* **Exercise input**
════════

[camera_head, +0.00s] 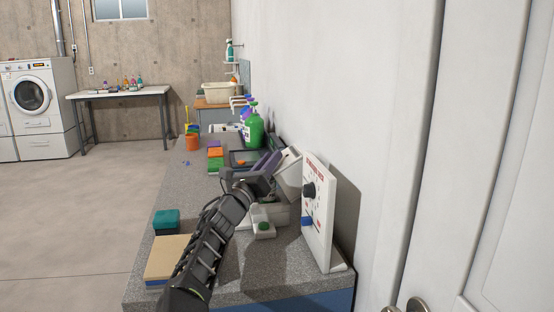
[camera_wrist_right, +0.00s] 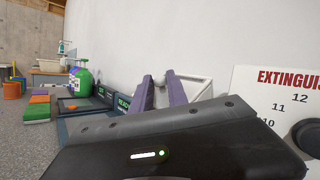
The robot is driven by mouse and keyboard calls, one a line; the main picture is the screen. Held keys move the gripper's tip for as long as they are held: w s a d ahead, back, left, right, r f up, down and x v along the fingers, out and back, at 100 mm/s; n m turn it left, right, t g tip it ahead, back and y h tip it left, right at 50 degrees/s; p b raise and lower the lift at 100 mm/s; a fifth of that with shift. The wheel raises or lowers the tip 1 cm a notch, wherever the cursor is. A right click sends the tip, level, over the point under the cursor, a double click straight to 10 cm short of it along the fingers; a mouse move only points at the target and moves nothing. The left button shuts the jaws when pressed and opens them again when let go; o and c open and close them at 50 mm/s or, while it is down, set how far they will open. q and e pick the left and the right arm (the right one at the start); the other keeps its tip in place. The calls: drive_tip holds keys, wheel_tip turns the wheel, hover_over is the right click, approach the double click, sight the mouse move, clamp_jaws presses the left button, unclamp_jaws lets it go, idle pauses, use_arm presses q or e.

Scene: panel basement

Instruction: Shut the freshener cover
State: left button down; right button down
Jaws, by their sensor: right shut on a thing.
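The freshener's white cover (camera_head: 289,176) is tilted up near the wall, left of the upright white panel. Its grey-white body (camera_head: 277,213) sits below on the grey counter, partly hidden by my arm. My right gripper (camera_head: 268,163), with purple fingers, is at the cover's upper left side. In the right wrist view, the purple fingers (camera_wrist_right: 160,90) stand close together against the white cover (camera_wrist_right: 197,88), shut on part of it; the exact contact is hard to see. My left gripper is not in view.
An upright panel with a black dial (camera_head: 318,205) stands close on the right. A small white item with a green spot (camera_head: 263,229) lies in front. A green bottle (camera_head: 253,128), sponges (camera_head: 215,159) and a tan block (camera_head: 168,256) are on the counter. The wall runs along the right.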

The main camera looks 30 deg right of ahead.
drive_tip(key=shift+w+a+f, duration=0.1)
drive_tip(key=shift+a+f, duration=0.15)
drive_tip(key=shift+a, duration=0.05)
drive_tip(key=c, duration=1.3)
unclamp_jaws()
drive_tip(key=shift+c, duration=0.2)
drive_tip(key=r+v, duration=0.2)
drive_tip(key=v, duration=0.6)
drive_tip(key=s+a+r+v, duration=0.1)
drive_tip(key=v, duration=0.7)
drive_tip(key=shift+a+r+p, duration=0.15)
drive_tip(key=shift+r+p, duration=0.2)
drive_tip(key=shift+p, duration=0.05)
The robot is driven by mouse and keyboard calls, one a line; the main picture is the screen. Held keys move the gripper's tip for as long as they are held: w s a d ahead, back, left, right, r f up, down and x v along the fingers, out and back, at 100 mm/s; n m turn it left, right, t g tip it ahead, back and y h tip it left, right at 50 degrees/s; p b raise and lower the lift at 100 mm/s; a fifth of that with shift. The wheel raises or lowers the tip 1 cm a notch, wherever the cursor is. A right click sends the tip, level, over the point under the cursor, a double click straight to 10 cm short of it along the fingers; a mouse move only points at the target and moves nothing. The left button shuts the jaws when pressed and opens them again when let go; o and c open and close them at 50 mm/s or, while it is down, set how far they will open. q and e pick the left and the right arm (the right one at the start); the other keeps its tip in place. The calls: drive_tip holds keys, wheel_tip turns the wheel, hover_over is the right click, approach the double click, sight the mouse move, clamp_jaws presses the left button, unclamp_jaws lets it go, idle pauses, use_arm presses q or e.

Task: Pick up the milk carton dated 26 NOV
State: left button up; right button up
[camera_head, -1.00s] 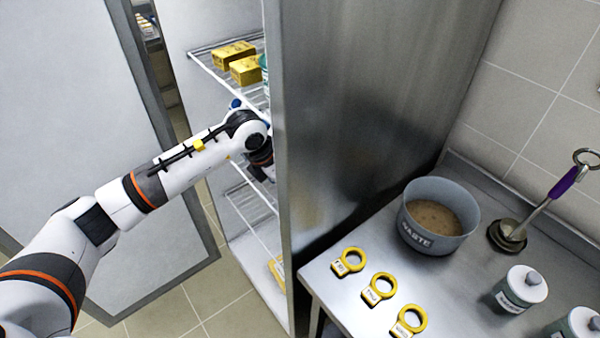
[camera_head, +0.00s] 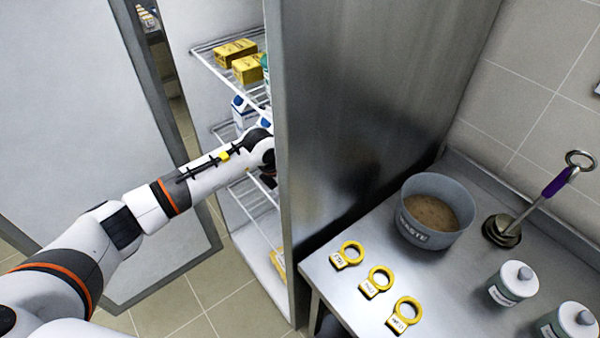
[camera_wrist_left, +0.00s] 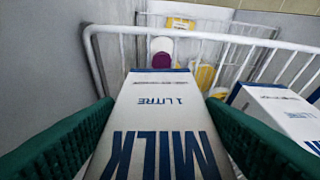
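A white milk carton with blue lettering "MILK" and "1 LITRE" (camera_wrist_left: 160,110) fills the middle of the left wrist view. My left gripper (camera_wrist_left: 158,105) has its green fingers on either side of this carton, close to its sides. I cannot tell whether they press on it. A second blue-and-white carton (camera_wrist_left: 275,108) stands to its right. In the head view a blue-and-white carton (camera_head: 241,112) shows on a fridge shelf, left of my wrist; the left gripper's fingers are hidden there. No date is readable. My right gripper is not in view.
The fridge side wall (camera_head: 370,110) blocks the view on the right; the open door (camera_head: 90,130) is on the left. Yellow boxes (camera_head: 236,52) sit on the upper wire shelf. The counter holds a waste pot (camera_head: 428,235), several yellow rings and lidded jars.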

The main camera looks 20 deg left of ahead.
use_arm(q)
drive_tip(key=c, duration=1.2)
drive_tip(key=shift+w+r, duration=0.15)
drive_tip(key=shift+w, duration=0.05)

════════

* **Exercise prompt**
Return the full material word for word. Do not include the pictures.

* **Correct answer**
[camera_head, +0.00s] 
[camera_wrist_right, +0.00s] 
The robot is driven by mouse and keyboard calls, one a line; the main picture is the screen. Held keys move the gripper's tip for as long as they are held: w s a d ahead, back, left, right, r f up, down and x v along the fingers, out and back, at 100 mm/s; n m turn it left, right, t g tip it ahead, back and y h tip it left, right at 50 degrees/s; p b raise and lower the lift at 100 mm/s; a fifth of that with shift. The wheel raises or lowers the tip 1 cm a notch, wherever the cursor is. A right click sends the tip, level, over the point under the cursor, a double click straight to 10 cm short of it along the fingers; a mouse move only points at the target and moves nothing. The left button shuts the jaws when pressed and opens them again when let go; o and c open and close them at 50 mm/s or, while it is down, set how far they will open. q and e pick the left and the right arm (the right one at the start); the other keeps its tip in place. The calls: drive_tip holds keys, wheel_tip turns the wheel, hover_over is the right click, approach the double click, sight the mouse move, clamp_jaws presses the left button, unclamp_jaws lets it go, idle pauses, use_arm presses q or e.

Scene: panel basement

Instruction: Shut the freshener cover
State: left button down; right button down
Jaws, by their sensor: right shut on a thing.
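The freshener's white cover (camera_head: 289,176) is tilted up near the wall, left of the upright white panel. Its grey-white body (camera_head: 277,213) sits below on the grey counter, partly hidden by my arm. My right gripper (camera_head: 268,163), with purple fingers, is at the cover's upper left side. In the right wrist view, the purple fingers (camera_wrist_right: 160,90) stand close together against the white cover (camera_wrist_right: 197,88), shut on part of it; the exact contact is hard to see. My left gripper is not in view.
An upright panel with a black dial (camera_head: 318,205) stands close on the right. A small white item with a green spot (camera_head: 263,229) lies in front. A green bottle (camera_head: 253,128), sponges (camera_head: 215,159) and a tan block (camera_head: 168,256) are on the counter. The wall runs along the right.

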The main camera looks 30 deg right of ahead.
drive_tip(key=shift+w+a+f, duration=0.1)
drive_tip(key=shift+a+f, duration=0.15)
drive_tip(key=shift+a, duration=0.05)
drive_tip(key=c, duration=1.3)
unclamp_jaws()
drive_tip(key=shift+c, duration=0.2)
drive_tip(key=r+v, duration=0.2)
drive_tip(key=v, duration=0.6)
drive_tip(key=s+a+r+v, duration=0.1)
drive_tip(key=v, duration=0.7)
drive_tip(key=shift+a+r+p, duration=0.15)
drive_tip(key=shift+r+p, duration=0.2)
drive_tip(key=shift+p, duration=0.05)
The robot is driven by mouse and keyboard calls, one a line; the main picture is the screen. Held keys move the gripper's tip for as long as they are held: w s a d ahead, back, left, right, r f up, down and x v along the fingers, out and back, at 100 mm/s; n m turn it left, right, t g tip it ahead, back and y h tip it left, right at 50 degrees/s; p b raise and lower the lift at 100 mm/s; a fifth of that with shift. The wheel raises or lowers the tip 1 cm a notch, wherever the cursor is. A right click sends the tip, level, over the point under the cursor, a double click straight to 10 cm short of it along the fingers; a mouse move only points at the target and moves nothing. The left button shuts the jaws when pressed and opens them again when let go; o and c open and close them at 50 mm/s or, while it is down, set how far they will open. q and e pick the left and the right arm (the right one at the start); the other keeps its tip in place. The calls: drive_tip holds keys, wheel_tip turns the wheel, hover_over is the right click, approach the double click, sight the mouse move, clamp_jaws presses the left button, unclamp_jaws lets it go, idle pauses, use_arm presses q or e.

Task: Pick up the milk carton dated 26 NOV
State: left button up; right button up
[camera_head, -1.00s] 
[camera_head, +0.00s] 
[camera_wrist_left, +0.00s] 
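A white milk carton with blue lettering "MILK" and "1 LITRE" (camera_wrist_left: 160,110) fills the middle of the left wrist view. My left gripper (camera_wrist_left: 158,105) has its green fingers on either side of this carton, close to its sides. I cannot tell whether they press on it. A second blue-and-white carton (camera_wrist_left: 275,108) stands to its right. In the head view a blue-and-white carton (camera_head: 241,112) shows on a fridge shelf, left of my wrist; the left gripper's fingers are hidden there. No date is readable. My right gripper is not in view.
The fridge side wall (camera_head: 370,110) blocks the view on the right; the open door (camera_head: 90,130) is on the left. Yellow boxes (camera_head: 236,52) sit on the upper wire shelf. The counter holds a waste pot (camera_head: 428,235), several yellow rings and lidded jars.

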The main camera looks 20 deg left of ahead.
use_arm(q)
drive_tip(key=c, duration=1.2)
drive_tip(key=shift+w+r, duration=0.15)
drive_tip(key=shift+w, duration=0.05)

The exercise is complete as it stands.